VW Diesel Bug

If you are bound and determined to get rid of it, I’d find a local VW club and post a for sale ad - you’ll get the best price there if it’s as well maintained as you state. Personally, I recommend a simple diesel engine car over a complex (dealer can only fix it) hybrid any day.

A diesel bug makes a great high-MPG commuter, and 185K is nothing for that engine (think 400-500K as a good rebuild time for it). Most of us VW club people do our own work, so the only cost is parts, so the overall cost to maintain a car like this is very cheap compared to a monthly payment.

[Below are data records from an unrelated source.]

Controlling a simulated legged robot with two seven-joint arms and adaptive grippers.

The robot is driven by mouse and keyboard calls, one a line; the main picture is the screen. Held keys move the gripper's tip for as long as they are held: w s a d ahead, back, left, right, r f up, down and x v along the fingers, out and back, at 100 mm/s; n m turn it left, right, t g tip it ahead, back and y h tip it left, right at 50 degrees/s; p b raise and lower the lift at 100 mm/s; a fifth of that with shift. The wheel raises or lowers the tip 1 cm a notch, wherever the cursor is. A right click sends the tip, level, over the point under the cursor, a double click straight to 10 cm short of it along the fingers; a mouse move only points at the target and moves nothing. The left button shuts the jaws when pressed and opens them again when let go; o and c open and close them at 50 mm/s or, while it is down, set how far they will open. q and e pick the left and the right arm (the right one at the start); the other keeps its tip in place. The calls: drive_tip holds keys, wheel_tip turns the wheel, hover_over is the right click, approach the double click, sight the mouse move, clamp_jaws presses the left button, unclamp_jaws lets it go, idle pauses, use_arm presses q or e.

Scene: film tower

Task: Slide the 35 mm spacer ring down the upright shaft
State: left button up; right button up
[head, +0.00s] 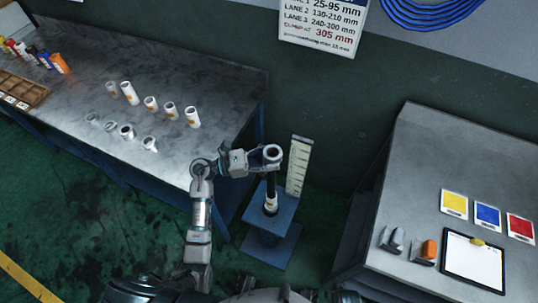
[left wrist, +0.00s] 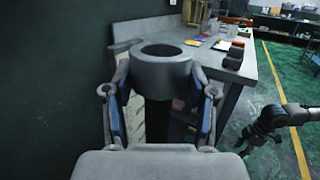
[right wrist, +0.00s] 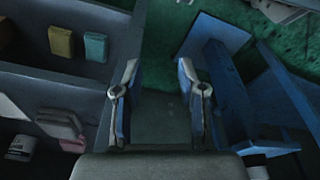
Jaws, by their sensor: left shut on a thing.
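A grey metal spacer ring (head: 272,153) is at the top of the dark upright shaft (head: 271,187). My left gripper (head: 262,154) is shut on it, with a finger on each side. In the left wrist view the ring (left wrist: 162,68) sits level between the fingers, with the dark shaft (left wrist: 158,115) below. Its hole is dark, so I cannot tell whether the shaft tip is inside. A pale ring or collar (head: 271,203) is around the shaft's foot, on a blue stand (head: 272,222). My right gripper (right wrist: 160,85) is open and empty.
A pale graduated scale (head: 298,165) stands just right of the shaft. A steel bench (head: 190,75) at left holds several white tubes (head: 151,104) and metal rings (head: 127,131). A grey bench (head: 425,180) at right carries coloured cards and a tablet (head: 473,262).

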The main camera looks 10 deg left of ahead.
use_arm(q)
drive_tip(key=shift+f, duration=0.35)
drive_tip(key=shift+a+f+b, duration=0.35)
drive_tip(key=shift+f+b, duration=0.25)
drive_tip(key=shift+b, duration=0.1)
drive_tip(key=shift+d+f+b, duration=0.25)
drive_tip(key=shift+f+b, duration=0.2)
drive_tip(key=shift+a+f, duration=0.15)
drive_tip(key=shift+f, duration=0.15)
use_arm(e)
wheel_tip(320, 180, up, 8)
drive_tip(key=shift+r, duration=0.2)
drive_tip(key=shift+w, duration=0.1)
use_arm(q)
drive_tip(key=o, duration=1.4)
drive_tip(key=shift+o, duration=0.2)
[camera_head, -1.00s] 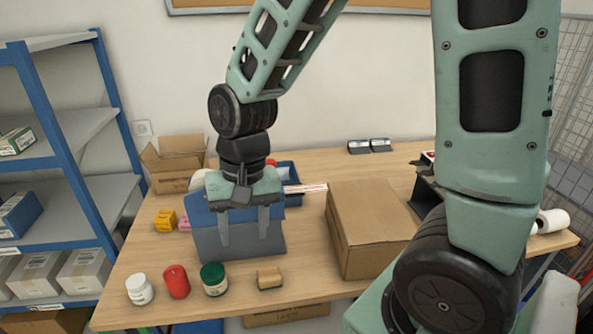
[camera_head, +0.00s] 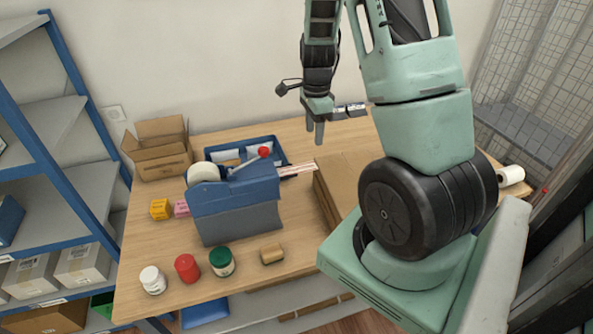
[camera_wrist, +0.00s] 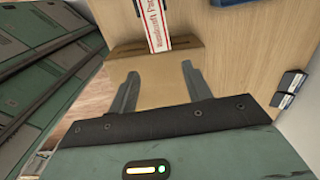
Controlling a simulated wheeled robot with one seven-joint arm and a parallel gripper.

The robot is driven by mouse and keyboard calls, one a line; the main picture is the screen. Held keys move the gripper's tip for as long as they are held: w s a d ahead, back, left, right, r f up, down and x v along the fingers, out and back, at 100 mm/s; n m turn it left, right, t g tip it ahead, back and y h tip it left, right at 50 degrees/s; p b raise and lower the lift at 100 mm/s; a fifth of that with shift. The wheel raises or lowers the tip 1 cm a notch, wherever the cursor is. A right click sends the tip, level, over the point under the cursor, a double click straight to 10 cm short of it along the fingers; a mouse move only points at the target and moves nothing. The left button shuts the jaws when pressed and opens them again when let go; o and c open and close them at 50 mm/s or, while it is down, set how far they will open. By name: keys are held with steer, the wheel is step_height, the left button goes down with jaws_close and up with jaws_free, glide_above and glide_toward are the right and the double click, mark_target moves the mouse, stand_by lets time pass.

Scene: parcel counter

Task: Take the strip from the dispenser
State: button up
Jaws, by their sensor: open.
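The blue tape dispenser (camera_head: 235,205) stands on the table in the head view, with a white roll at its left and a red-knobbed lever on top. The white strip with red print (camera_head: 298,170) sticks out of its right side, towards the cardboard box. The strip also shows at the top of the wrist view (camera_wrist: 157,28), beyond the fingertips. My gripper (camera_head: 315,134) is open and empty, above and behind the strip's free end in the head view. Its two fingers (camera_wrist: 160,74) are spread in the wrist view, with the box behind them. The strip lies apart from the fingers.
The closed cardboard box (camera_head: 340,178) stands right of the dispenser, partly hidden by my arm. A blue tray (camera_head: 285,150) lies behind the dispenser. An open carton (camera_head: 160,160) stands at the back left. Jars (camera_head: 220,262) and a small tan block (camera_head: 272,254) line the front.

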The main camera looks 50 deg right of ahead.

Your underwear story is hysterical! I try not to be so passive-aggressive as to cut up my husband’s stuff, but I have been known to spirit things away to Goodwill before he can stop me. He NEVER misses them! But as far as the car is concerned, this it totally his call. I will discuss it with him and work out the finances, but the decision it completely his. The only time I put my foot down on a car, in 26 years together, is his last car where the brakes were nearly worn and he refused to spend the money to fix them (said car wasn’t worth it) and wouldn’t replace the car. But he finally agreed and got something safer.

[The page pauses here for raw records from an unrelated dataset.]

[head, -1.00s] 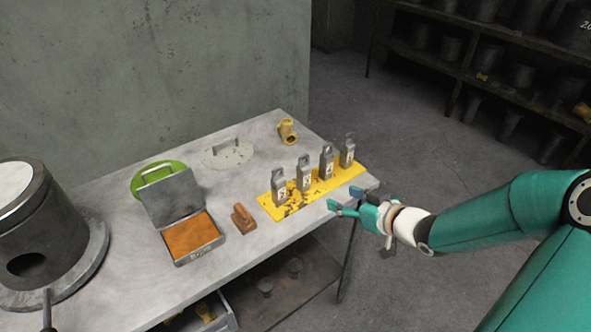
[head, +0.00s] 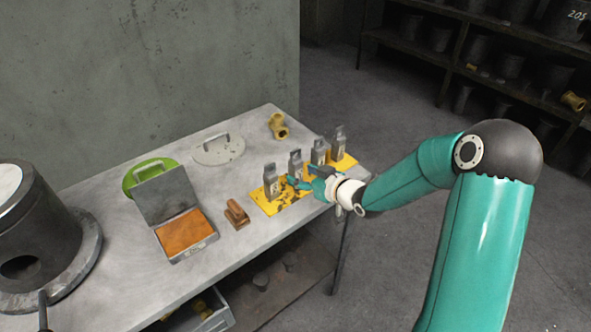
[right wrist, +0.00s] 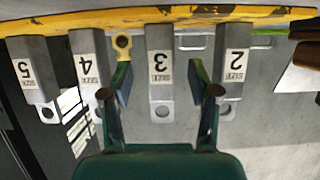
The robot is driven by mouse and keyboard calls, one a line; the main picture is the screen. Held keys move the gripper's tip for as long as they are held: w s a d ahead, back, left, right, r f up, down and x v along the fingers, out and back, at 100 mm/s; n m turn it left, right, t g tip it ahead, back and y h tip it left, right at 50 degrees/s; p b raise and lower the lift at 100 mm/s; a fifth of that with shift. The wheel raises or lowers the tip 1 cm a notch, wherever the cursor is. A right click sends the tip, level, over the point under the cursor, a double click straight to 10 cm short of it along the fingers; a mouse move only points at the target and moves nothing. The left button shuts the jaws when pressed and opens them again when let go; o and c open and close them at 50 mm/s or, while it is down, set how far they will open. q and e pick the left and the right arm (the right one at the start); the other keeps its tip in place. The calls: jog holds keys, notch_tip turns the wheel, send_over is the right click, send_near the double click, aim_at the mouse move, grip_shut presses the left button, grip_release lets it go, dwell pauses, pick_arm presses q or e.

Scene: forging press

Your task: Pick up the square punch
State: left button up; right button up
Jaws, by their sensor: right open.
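Several grey square punches with number labels stand in a row on a yellow-and-black plate (head: 262,207). In the right wrist view, which is upside down, the punch labelled SIZE 3 (right wrist: 160,72) is between my open fingers, with a gap on both sides. It is second from the left in the head view (head: 296,158). Beside it are SIZE 2 (right wrist: 235,66), SIZE 4 (right wrist: 89,68) and SIZE 5 (right wrist: 34,72). My right gripper (head: 303,177) is open and empty at the row's near side. My left gripper is not in view.
An open box with an orange pad (head: 187,234), a brown wooden block (head: 236,214), a green round item (head: 140,176), a grey lid (head: 218,152) and a brass fitting (head: 278,126) are on the table. A dark cylinder (head: 40,235) stands at left.

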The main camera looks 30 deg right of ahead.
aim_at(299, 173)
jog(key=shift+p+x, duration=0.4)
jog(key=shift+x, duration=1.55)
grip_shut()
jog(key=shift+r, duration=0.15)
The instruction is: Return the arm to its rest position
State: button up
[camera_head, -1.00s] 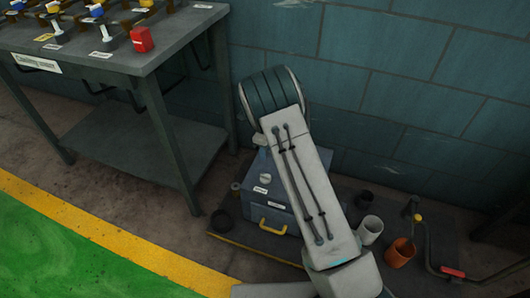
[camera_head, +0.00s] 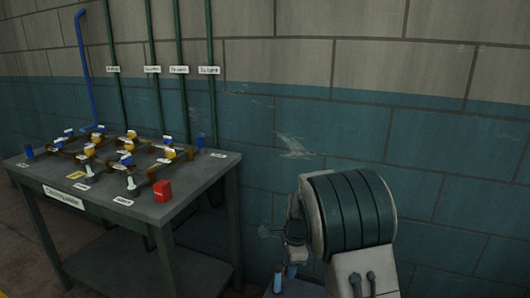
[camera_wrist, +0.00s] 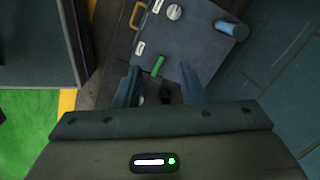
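My arm, with its ribbed dark joint, rises at the lower right of the head view. My gripper (camera_wrist: 158,76) shows in the wrist view with its two blue-grey fingers apart and nothing held between them. It points down over a grey-blue box (camera_wrist: 195,50). The box has a yellow handle (camera_wrist: 138,15), a white round knob (camera_wrist: 174,12) and a pale blue cylinder (camera_wrist: 231,30). A small green bar (camera_wrist: 157,66) shows between the fingertips, at the box's near edge. I cannot tell how far below the fingers it is.
A grey metal table (camera_head: 210,172) with several valves and a red block (camera_head: 162,190) stands left of my arm. Green pipes (camera_head: 181,60) and a blue pipe (camera_head: 84,70) run up the wall (camera_head: 440,140) behind. Green floor (camera_wrist: 30,117) lies at left in the wrist view.

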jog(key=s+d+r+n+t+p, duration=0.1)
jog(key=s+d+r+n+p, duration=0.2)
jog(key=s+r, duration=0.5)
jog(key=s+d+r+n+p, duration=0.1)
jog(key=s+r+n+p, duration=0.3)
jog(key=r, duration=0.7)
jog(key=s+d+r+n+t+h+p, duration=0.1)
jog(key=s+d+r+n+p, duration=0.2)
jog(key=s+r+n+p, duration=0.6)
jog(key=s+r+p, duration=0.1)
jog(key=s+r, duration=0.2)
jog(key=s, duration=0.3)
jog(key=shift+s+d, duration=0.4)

Good point! His commute is almost entirely highway and very little stop and go–almost none unless there’s an accident. That’s why he bought the diesel in the first place, even though he had to pay list price for it and special order it.

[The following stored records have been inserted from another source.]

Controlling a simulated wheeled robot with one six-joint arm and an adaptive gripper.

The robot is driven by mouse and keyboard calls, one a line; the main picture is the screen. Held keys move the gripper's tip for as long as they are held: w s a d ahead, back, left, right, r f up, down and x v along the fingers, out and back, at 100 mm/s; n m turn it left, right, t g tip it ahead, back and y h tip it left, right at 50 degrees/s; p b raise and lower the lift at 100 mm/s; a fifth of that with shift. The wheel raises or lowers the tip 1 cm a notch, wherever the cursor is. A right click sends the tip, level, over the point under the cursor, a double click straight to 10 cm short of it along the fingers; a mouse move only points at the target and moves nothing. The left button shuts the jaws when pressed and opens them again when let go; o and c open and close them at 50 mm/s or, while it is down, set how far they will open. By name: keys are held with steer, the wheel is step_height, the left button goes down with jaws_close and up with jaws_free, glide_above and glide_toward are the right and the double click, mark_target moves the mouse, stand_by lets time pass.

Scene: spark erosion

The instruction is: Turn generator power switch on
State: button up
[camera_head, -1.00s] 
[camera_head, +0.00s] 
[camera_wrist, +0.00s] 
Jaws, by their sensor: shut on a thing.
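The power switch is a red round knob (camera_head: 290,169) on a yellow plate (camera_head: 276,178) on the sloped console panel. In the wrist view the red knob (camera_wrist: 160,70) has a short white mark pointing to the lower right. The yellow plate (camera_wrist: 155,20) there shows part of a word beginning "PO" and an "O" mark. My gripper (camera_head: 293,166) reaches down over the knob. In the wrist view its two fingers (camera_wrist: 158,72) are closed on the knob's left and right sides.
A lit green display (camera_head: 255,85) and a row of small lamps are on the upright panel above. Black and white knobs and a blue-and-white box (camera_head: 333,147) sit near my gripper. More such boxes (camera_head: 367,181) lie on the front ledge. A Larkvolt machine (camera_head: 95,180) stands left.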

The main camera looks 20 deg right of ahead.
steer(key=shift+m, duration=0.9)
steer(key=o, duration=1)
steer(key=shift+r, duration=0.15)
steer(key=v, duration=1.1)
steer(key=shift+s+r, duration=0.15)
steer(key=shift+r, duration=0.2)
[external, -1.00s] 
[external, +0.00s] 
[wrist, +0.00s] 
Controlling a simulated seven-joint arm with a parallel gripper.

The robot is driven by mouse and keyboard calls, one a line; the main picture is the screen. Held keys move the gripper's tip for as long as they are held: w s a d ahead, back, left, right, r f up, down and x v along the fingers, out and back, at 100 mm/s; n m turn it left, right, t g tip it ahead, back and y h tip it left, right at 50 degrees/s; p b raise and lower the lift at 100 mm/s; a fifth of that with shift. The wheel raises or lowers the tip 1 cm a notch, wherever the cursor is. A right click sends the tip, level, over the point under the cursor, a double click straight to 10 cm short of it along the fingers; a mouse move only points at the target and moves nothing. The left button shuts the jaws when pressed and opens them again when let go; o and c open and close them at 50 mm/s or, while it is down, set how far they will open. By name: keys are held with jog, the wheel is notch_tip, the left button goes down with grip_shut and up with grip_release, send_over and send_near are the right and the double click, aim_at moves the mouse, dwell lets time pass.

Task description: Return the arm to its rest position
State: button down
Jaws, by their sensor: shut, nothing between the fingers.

He was explaining to me yesterday that the Insight has a different, simpler hybrid engine than the Prius. It’s battery assisted rather than recharging when the car is idling like the Prius does. He’s a man who does his homework, that’s for sure. So, he felt that he could get good mileage from the Insight even given the nature of the commute.

I think we are both intrigued by the hybrid technology and like the idea of supporting that, but it is, as you know, still very new and in it’s infancy. In 10 years, cars will be totally different. This is exciting, good for the economy and environment, etc., but it makes shopping challanging!

Thank you so much! This may be the best advice I’ve received! The fact that you are a VW lover, and very experienced with them, really helps!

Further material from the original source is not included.